Task objective> Lift out all lines below that contain "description".
-------------------------
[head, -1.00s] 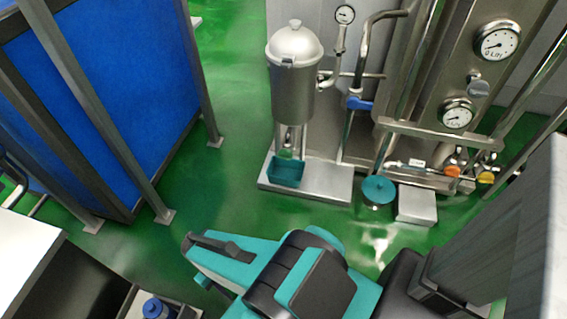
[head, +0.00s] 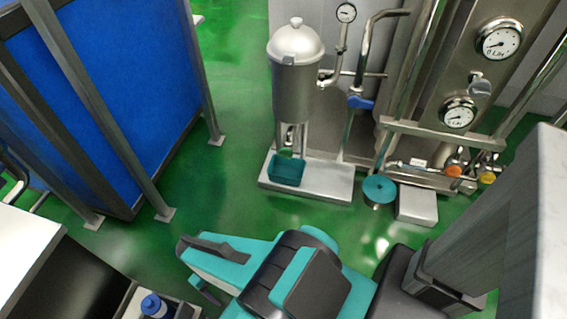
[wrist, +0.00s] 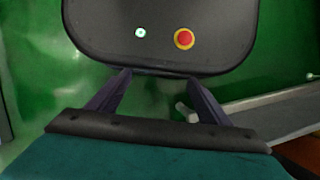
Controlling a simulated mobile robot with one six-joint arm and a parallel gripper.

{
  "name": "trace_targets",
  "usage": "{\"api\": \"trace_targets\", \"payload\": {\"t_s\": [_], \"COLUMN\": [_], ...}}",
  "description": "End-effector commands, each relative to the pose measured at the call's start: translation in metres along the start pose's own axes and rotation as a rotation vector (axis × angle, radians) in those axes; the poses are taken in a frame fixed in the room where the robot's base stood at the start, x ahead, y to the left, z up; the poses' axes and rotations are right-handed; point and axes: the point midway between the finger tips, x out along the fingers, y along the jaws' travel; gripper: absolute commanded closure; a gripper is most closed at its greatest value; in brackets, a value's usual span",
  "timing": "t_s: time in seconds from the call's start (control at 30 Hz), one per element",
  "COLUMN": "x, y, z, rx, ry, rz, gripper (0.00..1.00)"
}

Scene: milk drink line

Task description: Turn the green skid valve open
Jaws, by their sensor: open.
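A small green part (head: 285,153), which looks like the green valve handle, shows under the steel tank (head: 295,90) on the skid, just above a teal tray (head: 286,171). It is small and partly hidden, so I cannot tell which way its handle points. My gripper (wrist: 160,85) is open and empty in the wrist view, with its two dark fingers apart. The green valve is not seen in the wrist view.
A blue valve handle (head: 360,102) is right of the tank. Orange (head: 453,171) and yellow (head: 487,179) handles are lower right. A teal round object (head: 380,190) stands near the skid. A blue panel (head: 110,90) is at left. Green floor (head: 215,190) between is clear.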

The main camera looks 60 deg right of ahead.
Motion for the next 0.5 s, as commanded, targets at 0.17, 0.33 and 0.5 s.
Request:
-------------------------
Solved problem>
  "description": "End-effector commands, each relative to the pose measured at the call's start: translation in metres along the start pose's own axes and rotation as a rotation vector (axis × angle, radians) in those axes; the poses are taken in a frame fixed in the room where the robot's base stood at the start, x ahead, y to the left, z up; the poses' axes and rotations are right-handed; point and axes: the point midway between the finger tips, x out along the fingers, y along the jaws' travel; gripper: absolute commanded closure; a gripper is most closed at its greatest value; in brackets, a value's usual span",
Task description: Turn the green skid valve open

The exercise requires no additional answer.